----- MATERIAL PROVIDED -----

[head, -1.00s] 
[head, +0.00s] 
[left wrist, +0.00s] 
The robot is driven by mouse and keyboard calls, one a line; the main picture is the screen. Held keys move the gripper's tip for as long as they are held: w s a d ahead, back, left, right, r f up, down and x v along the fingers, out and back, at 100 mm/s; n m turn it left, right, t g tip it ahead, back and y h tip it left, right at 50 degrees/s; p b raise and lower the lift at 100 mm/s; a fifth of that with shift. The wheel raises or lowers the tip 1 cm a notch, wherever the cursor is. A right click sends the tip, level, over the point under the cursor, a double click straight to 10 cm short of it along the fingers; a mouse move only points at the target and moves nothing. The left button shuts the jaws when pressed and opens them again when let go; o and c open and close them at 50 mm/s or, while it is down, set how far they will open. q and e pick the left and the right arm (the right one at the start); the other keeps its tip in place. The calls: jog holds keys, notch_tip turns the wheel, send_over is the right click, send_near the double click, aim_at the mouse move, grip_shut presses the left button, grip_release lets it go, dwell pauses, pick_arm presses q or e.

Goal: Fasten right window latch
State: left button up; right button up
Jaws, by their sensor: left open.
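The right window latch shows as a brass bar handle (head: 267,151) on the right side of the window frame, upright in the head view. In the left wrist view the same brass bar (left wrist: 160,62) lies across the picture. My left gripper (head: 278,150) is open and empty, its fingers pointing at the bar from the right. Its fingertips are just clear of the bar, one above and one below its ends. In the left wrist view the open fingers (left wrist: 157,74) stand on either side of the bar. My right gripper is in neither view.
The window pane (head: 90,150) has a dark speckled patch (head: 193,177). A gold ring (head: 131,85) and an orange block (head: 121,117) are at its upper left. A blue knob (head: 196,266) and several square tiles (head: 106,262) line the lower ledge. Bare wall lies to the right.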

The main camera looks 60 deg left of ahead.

-----

• _GIVEN TASK_
Count every line above that holds the string "ahead" and give the total, nothing more.

• _CORRECT OUTPUT_
2